The oldest of the six men, Avraham Shalom, describes the failure of Israeli leaders after 1967 to devise any policy on the future of the occupied territories. There was "no strategy," and the agency was left to devise tactics to keep terrorism "on a low flame," Shalom says, his hand movements shaky, his bemused chuckle frighteningly unsuited to his words. The tactics included recruiting Palestinians as informers, wholesale arrests at times, and interrogations using "moderate physical pressure." Yuval Diskin, who stepped down as head of the agency only in 2011, almost 30 years after Shalom, speaks with quiet anger about the chronic vision deficit of today's leaders, including Benjamin Netanyahu. Nothing, it seems, has changed. Virtually the only prime minister described as breaking the pattern is Yitzhak Rabin, who made the strategic choice of peace with the Palestinians. Rabin's assassination "murdered hope," says Yaakov Perry, the Shin Bet's chief during the Palestinian uprising of the late 80s and early 90s. The assassin, Jewish extremist Yigal Amir, achieved his goal of stopping the peace process, laments Carmi Gillon. For Gillon this is a particularly painful statement. He was head of the Shin Bet at the time of the assassination, and quit in the wake of the agency's failure to protect the prime minister.
Not that the men speak with one voice. Dror Moreh, director of The Gatekeepers, has expertly juxtaposed his subjects to show their disputes. Shalom's successors do not remember him fondly; one describes him as a "bully." Shalom still defends the order he gave on a night in 1982 to one of his subordinates to kill two Palestinian terrorists who'd been captured by the army after they hijacked an Israeli bus. "There is no morality" in the fight against terror, Shalom declares, adding, "First go and look for morals among the terrorists." Yet Ami Ayalon, brought in to rebuild the agency after Gillon, decries the murder of the captives, his anger apparently not softened in the 30 intervening years, and says the Shin Bet lacked the concept of an "egregiously illegal order"-the Israeli military's term for an order that a soldier is obligated to refuse. The murders and subsequent cover-up ended Shalom's career, though a presidential pardon saved him from criminal charges. Diskin says that the affair made the agency aware it was subject to judicial oversight. This is not entirely accurate. It took another scandal later in the 1980s-the revelation that it was standard practice for agents to lie in court about the use of force and humiliation in interrogations-to convey the idea that "national security" was not an airtight alibi.

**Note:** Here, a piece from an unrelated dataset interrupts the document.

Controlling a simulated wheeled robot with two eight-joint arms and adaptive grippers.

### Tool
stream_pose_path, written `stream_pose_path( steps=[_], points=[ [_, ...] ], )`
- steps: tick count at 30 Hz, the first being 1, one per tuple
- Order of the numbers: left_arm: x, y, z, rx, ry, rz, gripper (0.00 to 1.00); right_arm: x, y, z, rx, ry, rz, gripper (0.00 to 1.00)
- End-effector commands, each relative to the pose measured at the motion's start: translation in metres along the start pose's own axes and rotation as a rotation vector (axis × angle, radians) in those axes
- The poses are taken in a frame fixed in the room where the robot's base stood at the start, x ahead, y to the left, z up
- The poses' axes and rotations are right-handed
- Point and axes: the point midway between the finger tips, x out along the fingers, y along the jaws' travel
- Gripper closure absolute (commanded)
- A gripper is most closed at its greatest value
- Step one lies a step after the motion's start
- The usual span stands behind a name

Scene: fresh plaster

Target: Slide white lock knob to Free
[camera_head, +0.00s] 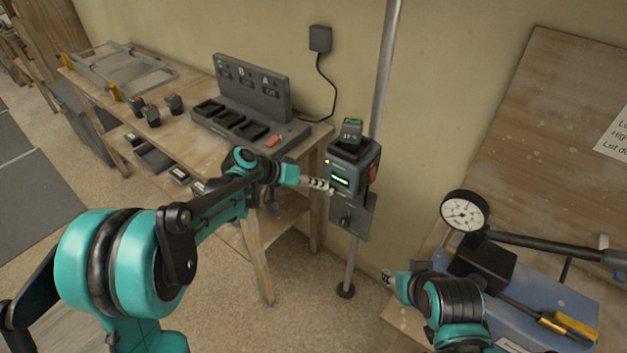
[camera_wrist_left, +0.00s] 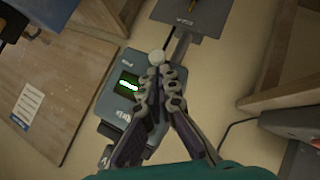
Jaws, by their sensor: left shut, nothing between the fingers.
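The dark grey device (camera_head: 352,165) with a lit green display is fixed to a pole. In the left wrist view, the device (camera_wrist_left: 108,92) appears turned about, with its display at left of the fingers. The round white lock knob (camera_wrist_left: 156,57) sits at the device's edge, just beyond my fingertips. My left gripper (camera_head: 331,189) is shut and empty at the device's front; in the wrist view its fingertips (camera_wrist_left: 158,72) meet right by the knob. Whether they touch it I cannot tell. The lettering by the knob is too small to read. My right gripper (camera_head: 388,277) is low at right, its jaws unclear.
A grey plate (camera_head: 362,222) hangs below the device. A workbench (camera_head: 182,138) with a charging rack (camera_head: 250,90) stands at left. A bench at right holds a dial gauge (camera_head: 463,213) and a blue tool base (camera_head: 540,300). The pole's foot (camera_head: 346,291) stands on open floor.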

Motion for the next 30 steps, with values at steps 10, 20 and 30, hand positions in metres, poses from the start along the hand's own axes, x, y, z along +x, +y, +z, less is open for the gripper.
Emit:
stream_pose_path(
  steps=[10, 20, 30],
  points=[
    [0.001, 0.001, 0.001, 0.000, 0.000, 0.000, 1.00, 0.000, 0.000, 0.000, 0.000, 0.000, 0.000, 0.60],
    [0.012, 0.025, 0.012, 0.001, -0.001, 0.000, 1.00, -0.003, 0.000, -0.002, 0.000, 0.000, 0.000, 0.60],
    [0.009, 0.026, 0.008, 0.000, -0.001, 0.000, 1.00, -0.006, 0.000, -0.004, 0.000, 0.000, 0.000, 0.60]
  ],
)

Avi Dichter, who headed the Shin Bet during the second intifada, defends the tactic that became ubiquitous on his watch: "targeted killings" not only of terrorists on their way to an attack, but of higher-ranking militants, all the way up to political and religious leaders of their organizations. Were it not for squeamishness about killing civilian bystanders, Dichter suggests, dropping one bomb on a meeting of Hamas's leadership could have crippled the movement. And here it's Shalom who insists that overkill is not just stupid militarily, "it's immoral."

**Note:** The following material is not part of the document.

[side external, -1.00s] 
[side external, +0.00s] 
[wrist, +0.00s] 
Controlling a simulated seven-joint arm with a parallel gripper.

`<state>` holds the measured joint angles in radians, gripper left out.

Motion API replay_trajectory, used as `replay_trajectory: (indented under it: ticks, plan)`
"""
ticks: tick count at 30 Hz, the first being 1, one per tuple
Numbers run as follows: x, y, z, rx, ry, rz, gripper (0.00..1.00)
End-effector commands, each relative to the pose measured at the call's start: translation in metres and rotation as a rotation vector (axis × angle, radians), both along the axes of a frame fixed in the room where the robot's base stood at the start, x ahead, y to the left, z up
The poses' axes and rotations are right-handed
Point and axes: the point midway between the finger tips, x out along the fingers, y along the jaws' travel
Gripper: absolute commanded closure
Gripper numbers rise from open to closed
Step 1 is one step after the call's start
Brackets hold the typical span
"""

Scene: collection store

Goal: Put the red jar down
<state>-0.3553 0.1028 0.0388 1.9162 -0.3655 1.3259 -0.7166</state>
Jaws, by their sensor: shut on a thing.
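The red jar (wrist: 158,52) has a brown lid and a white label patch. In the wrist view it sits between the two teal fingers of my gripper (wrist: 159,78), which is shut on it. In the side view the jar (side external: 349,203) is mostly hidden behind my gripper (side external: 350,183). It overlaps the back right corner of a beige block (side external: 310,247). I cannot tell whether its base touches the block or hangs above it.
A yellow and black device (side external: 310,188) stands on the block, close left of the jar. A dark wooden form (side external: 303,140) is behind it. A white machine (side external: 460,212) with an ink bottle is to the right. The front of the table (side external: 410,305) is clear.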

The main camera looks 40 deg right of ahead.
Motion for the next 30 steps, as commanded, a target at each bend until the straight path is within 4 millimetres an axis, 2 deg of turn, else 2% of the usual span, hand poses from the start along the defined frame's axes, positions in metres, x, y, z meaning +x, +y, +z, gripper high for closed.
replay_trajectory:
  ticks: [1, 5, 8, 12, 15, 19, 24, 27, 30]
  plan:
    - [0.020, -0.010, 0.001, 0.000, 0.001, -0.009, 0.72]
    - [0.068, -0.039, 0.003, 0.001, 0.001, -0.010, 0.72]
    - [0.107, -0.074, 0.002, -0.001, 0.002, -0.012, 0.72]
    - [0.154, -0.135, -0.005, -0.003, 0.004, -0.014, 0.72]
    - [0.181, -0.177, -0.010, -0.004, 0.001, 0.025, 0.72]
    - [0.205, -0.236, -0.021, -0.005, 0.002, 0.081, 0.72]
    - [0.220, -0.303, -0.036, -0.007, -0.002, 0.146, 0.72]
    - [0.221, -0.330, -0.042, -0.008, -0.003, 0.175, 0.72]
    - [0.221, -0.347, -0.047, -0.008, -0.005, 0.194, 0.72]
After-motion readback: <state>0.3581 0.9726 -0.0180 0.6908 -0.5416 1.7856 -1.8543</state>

To Moreh's credit, the film does not allow easy judgments. It unflinchingly shows terrorism as a reality, a form of evil. The footage of the aftermath of bombings in Israeli cities is almost unbearable to watch. In one harsh scene, the camera looks down from above at a bus stripped of its shell by an explosion, the corpse of the driver still sitting in his seat. The Shin Bet men's strongest regrets concern attacks they failed to prevent.
Yet a near-consensus emerges: The war cannot be won by military means and espionage. When you leave the service, when you have time to reflect, says Perry, you realize that you've become "a bit of a leftist." The film is worth watching most of all for the coda provided by Diskin, and by Shalom, the man inconsistently aware of moral limits, and by Ayalon, at once fierce and thoughtful in his criticism. In order not to give away everything, I won't quote them. Go and watch.

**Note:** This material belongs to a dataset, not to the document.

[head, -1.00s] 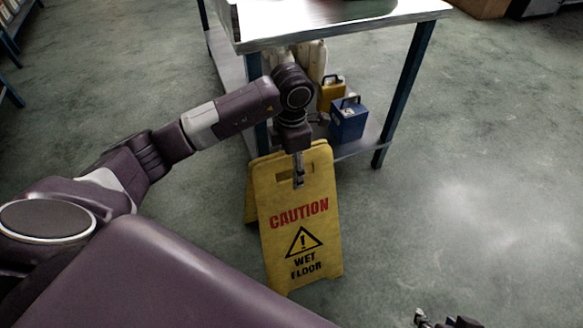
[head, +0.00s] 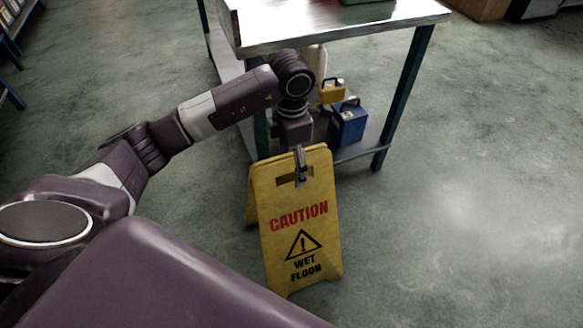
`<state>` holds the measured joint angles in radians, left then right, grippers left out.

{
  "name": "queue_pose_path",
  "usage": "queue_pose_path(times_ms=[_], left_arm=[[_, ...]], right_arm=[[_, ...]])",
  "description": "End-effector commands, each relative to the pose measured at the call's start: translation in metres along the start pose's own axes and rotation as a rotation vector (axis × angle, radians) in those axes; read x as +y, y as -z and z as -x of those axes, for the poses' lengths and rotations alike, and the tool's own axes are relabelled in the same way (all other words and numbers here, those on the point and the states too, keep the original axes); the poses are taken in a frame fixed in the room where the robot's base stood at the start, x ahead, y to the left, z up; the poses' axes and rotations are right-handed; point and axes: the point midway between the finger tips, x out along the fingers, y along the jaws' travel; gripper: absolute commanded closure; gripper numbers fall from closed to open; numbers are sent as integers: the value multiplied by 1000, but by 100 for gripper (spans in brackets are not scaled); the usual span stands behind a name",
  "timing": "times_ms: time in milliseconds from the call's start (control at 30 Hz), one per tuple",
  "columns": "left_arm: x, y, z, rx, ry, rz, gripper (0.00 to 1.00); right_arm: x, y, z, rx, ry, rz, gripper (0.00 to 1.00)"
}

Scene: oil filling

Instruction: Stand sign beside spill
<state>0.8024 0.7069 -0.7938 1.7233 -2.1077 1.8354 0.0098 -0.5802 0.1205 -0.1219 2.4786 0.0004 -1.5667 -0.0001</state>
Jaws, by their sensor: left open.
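The yellow caution sign (head: 312,240) stands on the floor as an open A-frame, its front face with the wet-floor text toward me. My left gripper (head: 300,166) is at the sign's top, by the handle slot. It is open, with a finger showing in front of the slot. Whether the other finger is behind the panel is hidden. A pale, shiny patch (head: 490,215) lies on the floor to the right; I cannot tell whether it is the spill or a reflection. My right gripper is out of view.
A metal-topped table (head: 330,28) with blue legs stands just behind the sign. Its lower shelf holds a blue can (head: 348,124), a yellow can (head: 332,92) and a pale container. The floor to the right is clear.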

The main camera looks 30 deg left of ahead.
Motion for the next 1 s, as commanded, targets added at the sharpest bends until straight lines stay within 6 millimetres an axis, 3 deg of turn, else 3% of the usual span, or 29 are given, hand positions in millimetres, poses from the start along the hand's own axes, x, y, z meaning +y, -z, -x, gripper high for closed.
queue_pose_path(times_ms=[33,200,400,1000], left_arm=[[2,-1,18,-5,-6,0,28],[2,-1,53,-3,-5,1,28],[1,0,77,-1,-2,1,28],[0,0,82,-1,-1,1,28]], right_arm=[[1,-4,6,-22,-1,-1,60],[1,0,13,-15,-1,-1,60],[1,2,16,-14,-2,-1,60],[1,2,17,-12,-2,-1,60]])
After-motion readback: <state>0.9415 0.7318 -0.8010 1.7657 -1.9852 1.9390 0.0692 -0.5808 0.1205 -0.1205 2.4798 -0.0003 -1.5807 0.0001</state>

The Shin Bet's methods have been reported before. So have the views of some its ex-directors. But facts in plain view are still news as long as people don't look at them. The Gatekeepers put the facts together as one story, too dangerous to ignore. During an Israeli election campaign in which Netanyahu has managed to evade discussion of peace, occupation, or Palestinians, it's a shame the whole country isn't seeing the film. And as the film's American release approaches, one has to wonder: Will the Emergency Committee for Israel claim that Ami Ayalon and Yaakov Perry have thrown Israel under the bus?